## Exercise
Locate and copy each line in the data that contains the word "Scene".

## Input

□ □ □ □ □

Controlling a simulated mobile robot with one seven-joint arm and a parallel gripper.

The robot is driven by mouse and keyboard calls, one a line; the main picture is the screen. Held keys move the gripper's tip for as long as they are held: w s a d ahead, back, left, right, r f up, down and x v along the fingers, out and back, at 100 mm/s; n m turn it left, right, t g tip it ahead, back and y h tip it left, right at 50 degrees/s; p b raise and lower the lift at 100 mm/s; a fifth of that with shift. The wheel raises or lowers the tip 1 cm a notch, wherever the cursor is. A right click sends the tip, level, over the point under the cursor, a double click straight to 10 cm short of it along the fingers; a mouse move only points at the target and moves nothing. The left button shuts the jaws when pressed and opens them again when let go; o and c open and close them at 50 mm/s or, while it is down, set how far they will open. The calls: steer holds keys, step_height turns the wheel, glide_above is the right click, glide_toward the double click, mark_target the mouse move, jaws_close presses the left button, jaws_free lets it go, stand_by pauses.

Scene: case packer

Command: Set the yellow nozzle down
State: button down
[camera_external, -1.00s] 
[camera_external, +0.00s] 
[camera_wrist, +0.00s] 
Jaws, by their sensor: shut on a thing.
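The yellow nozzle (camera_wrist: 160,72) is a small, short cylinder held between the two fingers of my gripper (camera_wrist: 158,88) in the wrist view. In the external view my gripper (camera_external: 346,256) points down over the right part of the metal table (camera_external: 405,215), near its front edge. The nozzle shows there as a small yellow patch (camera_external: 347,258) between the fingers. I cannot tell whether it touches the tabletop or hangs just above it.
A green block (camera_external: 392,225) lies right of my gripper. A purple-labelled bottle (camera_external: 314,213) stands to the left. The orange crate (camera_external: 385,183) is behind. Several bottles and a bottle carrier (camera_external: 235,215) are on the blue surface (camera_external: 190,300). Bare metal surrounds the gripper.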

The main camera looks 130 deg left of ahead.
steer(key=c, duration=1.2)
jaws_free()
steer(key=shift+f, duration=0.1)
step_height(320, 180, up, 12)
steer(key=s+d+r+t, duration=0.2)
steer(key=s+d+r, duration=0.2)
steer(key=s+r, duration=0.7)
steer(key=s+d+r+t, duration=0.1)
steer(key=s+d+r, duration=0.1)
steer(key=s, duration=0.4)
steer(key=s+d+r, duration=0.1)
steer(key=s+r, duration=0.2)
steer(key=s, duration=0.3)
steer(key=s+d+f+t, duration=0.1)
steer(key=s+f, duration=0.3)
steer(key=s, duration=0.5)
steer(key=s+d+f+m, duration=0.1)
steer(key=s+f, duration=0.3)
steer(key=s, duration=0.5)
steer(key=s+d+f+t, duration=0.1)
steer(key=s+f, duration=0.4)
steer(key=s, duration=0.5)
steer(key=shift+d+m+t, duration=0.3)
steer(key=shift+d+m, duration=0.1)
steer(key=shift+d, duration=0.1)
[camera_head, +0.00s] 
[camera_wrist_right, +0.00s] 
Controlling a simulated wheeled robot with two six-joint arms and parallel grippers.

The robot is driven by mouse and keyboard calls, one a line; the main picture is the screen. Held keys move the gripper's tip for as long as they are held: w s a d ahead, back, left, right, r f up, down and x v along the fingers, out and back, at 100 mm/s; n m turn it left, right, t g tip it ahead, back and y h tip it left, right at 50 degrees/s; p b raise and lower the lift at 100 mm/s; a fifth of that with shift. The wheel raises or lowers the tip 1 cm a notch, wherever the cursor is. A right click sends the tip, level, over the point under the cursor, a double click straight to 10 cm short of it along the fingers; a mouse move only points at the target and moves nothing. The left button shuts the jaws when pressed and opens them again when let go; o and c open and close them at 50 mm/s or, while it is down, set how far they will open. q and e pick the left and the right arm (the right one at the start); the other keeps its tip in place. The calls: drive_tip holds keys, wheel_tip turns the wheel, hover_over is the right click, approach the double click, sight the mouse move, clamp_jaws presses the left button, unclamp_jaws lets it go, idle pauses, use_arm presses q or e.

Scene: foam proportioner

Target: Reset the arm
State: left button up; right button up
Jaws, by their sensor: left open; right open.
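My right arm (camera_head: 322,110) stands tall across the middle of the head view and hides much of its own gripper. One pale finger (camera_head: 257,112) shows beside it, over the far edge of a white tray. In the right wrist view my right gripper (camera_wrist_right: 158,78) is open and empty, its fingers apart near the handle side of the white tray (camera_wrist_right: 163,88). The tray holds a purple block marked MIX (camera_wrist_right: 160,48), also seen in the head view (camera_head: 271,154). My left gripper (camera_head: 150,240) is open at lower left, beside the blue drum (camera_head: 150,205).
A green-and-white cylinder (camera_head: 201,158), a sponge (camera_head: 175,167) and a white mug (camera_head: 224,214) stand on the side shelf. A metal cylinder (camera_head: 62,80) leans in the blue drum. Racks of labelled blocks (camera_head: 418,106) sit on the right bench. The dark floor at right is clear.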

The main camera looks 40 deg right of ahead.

□ □ □ □ □

## Answer to the exercise
Scene: case packer
Scene: foam proportioner

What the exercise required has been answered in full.